Bob Miller is a photographer based in Canberra, Australia.
Dr. Bob Miller is an Australian photographer and photographic educator with a specialisation in archaeological photography and is a leading expert in digital photography. His research interests include the history of archaeological photography and current practice. Bob’s doctoral thesis (Photo-excess: Two paradigms of archaeological photography) investigates the impact of digital photography on archaeology. The thesis explores the theme that digital photography adds significantly greater and superior forms of information through immediacy, excess and greater research potential compared with the analogue film model.
He has always had a passion for photography and has used his image making in such far ranging areas as commercial photography, press, sport. Working over the last 28 years with universities from Australia, UK and Poland Bob had photographed on sites and in museums in Australia, Cyprus, Greece, Jordan, Syria and Turkey. His assignments take him primarily to the Eastern Mediterranean region on sites ranging from Neolithic and Bronze Age, through Iron and Classical Greco-Roman ages to Byzantine and Medieval periods. As a specialist photographer his skills are evident in site photography under, at times, extreme conditions of dust and heat. From both makeshift studios in the field to museums his work includes all kinds of materials from highly glazed ceramics, pottery, glass, metals, stone, bone in scale from the microscopic to statuesque.

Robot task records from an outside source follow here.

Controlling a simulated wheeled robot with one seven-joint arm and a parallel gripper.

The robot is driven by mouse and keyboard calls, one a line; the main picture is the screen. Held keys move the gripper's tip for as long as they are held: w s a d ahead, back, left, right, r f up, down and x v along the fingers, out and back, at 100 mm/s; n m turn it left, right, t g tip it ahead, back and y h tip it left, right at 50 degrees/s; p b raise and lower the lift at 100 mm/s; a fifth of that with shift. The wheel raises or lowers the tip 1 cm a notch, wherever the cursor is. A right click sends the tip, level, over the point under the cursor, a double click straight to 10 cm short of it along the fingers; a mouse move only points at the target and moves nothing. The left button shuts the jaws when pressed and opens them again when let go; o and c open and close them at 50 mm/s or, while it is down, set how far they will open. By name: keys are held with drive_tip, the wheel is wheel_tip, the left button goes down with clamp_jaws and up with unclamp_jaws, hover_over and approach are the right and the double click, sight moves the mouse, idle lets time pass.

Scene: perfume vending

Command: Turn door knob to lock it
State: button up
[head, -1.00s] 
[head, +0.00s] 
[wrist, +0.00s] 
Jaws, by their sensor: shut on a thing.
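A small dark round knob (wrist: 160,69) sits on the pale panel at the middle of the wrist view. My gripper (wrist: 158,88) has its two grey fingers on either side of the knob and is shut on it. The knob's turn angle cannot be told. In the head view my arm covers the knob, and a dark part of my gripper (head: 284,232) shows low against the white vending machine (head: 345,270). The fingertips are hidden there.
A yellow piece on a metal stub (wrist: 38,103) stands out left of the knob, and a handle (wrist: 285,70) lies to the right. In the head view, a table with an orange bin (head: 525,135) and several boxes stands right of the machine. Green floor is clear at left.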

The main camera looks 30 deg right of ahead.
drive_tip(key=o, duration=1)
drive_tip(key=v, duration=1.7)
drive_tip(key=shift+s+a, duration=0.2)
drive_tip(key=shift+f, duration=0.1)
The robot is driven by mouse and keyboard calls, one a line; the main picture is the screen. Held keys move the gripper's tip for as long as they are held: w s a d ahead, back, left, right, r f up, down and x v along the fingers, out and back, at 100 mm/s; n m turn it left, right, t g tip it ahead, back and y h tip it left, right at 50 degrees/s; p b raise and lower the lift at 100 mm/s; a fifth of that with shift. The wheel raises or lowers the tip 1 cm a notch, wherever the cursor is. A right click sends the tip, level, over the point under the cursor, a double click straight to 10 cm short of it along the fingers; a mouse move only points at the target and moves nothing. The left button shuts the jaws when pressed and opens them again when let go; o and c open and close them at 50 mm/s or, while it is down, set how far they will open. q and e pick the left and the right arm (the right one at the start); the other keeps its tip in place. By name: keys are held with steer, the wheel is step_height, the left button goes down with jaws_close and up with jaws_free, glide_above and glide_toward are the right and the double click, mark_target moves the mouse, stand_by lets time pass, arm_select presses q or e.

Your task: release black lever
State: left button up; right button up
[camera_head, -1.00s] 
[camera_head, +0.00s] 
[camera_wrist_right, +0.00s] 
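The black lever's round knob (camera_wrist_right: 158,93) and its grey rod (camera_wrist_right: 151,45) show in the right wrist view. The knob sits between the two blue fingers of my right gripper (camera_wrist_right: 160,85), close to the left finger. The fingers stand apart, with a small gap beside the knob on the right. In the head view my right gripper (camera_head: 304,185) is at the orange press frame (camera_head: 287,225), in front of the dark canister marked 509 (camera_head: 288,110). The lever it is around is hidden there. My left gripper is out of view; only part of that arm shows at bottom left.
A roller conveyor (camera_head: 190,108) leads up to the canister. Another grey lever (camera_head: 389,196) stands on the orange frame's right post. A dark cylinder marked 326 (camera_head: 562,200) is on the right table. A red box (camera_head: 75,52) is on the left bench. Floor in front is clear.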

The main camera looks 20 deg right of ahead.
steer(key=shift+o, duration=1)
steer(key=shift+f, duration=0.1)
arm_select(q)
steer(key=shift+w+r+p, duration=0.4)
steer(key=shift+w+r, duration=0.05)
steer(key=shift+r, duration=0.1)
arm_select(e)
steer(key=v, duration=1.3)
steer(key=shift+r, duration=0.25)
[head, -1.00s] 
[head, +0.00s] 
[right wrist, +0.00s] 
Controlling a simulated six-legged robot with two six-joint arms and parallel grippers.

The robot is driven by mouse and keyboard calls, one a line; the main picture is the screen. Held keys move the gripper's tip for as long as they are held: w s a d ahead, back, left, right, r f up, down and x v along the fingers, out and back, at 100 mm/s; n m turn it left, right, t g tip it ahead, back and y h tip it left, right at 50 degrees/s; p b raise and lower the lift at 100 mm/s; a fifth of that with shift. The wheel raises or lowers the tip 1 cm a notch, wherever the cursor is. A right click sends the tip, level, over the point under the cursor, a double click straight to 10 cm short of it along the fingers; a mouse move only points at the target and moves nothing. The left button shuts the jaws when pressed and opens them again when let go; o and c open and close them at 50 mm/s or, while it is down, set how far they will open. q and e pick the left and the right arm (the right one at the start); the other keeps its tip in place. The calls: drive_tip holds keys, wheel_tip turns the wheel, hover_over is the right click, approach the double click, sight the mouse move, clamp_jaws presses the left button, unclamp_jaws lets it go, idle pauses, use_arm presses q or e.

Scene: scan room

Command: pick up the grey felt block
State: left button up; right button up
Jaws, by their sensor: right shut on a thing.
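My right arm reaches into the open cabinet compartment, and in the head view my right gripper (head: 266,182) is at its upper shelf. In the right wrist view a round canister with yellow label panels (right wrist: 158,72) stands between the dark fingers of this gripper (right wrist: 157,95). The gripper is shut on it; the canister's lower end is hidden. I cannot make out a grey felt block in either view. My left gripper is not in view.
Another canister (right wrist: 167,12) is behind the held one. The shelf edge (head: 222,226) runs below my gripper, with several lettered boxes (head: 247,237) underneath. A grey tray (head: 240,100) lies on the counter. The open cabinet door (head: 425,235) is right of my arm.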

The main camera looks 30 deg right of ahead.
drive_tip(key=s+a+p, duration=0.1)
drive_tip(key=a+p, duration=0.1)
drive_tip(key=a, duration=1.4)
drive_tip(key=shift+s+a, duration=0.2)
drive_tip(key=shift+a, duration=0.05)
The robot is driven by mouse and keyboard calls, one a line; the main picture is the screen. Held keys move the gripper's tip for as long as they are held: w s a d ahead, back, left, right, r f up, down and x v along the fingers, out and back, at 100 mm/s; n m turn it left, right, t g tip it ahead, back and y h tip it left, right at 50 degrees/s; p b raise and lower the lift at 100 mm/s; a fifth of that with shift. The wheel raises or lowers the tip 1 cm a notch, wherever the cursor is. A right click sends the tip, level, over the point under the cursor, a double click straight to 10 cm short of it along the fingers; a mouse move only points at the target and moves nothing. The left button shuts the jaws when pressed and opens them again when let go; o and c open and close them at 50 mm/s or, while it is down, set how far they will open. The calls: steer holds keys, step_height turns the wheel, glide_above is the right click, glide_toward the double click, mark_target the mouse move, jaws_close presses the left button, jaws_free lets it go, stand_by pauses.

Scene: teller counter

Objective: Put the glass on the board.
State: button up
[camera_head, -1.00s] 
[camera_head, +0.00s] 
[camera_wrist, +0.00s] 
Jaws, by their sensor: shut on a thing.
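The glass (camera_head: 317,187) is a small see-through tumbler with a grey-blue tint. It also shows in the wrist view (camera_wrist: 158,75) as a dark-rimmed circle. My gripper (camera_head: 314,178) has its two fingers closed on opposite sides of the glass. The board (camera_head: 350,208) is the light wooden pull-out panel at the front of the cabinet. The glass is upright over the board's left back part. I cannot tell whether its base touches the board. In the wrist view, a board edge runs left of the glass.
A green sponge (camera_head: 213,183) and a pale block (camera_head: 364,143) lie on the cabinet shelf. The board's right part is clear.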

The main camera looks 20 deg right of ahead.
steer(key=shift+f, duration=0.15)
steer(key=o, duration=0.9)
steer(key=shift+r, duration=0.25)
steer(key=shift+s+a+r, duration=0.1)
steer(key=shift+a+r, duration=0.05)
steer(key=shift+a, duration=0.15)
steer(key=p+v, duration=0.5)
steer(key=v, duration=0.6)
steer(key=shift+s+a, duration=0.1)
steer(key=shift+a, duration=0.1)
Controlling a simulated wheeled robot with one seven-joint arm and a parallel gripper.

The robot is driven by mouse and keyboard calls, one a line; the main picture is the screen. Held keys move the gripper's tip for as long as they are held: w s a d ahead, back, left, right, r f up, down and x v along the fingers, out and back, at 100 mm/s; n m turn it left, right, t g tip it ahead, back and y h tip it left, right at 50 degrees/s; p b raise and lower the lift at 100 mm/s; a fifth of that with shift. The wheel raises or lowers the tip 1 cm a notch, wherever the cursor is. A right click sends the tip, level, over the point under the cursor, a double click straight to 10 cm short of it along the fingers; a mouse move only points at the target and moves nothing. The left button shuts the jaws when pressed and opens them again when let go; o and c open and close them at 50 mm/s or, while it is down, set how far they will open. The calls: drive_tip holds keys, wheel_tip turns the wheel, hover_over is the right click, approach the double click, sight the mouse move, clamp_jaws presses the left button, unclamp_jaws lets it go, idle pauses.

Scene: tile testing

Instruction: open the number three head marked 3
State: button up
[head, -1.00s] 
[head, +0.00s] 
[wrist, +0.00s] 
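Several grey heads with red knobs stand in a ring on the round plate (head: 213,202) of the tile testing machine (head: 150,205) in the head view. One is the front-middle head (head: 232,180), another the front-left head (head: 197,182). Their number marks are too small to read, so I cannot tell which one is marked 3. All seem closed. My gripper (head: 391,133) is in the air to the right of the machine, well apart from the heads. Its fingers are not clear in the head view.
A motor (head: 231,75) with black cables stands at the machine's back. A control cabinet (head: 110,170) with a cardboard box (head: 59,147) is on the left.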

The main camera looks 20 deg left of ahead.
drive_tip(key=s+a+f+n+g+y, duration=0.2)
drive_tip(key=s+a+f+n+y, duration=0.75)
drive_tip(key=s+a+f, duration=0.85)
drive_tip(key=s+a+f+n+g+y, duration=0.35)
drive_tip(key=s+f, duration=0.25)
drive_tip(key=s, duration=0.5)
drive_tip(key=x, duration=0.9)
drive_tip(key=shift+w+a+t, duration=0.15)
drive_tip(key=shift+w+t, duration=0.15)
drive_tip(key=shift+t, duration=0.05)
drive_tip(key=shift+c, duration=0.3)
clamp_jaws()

Bob originally trained as an artist printmaker and sculptor and throughout his career he has maintained his personal image making alongside the more commercial ventures. He describes working with photography as a sculptor, seeing the three dimensions and how it is translated into the two dimensions of the photograph, and seeing photography in terms of 'sculpting with light.' He has a string of State and National Awards for his photography, and his work is included in a number of collections including The BHP Collection, the University of Canberra and the National Library of Australia, where his documentary photography is extensively represented.
Combining traditional and digital technologies is one of the challenges facing images makers, and embracing the new processes and providing education based on sound principles of both design and technology have been a hallmark of Bob's photography and teaching.
Bob can usually be found cycling, sailing or in the outback of Australia when not working and has a strong connection with the outdoors.